Once the slab is in the system, a fabricator drags and rotates template shapes onto it. Those templates come from the templating step, done by hand, by laser templater, or by a digital tool. Slabsmith reads DXF files from all the major laser templaters. The operator can see exactly where a swirl of gold veining lands on a kitchen island, rotate a piece to chase a pattern, or line up two adjacent countertop sections so the vein flows across a seam. That last one is called seam matching. Designers and homeowners ask for it on marble and bookmatch jobs, and it is genuinely hard to pull off by hand.
The software also tracks which slabs are in inventory, how much usable square footage each remnant still has, and which jobs got assigned to which slabs. For a shop running 30 to 80 jobs a month, that inventory layer alone saves real hours. Without it, someone walks the yard with a tape measure before every job.
Who uses Slabsmith and why did shops start adopting it?

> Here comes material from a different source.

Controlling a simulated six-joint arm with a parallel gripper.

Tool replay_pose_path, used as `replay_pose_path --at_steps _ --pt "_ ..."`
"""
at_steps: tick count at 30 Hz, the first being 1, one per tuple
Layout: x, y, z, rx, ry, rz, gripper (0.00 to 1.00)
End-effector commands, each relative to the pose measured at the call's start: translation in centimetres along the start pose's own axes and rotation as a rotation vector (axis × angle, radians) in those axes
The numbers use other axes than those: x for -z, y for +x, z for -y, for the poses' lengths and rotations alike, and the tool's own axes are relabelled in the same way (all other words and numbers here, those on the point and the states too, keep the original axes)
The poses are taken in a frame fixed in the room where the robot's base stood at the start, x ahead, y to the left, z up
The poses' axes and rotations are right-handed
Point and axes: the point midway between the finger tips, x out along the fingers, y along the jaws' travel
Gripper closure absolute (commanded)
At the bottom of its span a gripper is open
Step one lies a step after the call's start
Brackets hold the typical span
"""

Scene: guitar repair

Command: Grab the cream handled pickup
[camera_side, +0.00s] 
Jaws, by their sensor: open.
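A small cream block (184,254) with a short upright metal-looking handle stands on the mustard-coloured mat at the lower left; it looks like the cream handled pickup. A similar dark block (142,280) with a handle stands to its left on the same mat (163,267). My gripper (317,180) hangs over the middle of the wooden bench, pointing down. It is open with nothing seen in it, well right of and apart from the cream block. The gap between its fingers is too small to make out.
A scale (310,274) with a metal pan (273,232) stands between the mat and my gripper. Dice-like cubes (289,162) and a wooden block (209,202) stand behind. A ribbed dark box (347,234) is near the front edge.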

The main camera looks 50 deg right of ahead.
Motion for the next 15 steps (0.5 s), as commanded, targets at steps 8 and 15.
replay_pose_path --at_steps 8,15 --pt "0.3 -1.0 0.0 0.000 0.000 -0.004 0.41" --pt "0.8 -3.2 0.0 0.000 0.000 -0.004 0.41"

Slabsmith came from Northwood Designs, a Vermont company that started selling the system around 2007. It spread first through high-volume residential fabricators in the US and Canada, then reached commercial shops and distributors who needed a way to show architects and designers what a specific slab would look like installed [2].
The earliest adopters were running expensive exotic stone: quartzite, bookmatch marble, rare granites. On a $4,000 slab, one misplaced cut or a bad starting point can burn $500 to $1,500 in scrap. On those jobs the return was easy to calculate. Later, shops running mostly builder-grade granite picked it up too, because the customer-facing preview cut down on change-order fights and showroom complaints.
Today the user base runs from standalone fabrication shops to slab distributors who use it for marketing and customer viewing, to big production plants running CNC saws and waterjets that pull cut paths straight from the layout. There's also a standalone Slabsmith viewer app that lets customers and designers browse a distributor's inventory without anyone walking them through the building.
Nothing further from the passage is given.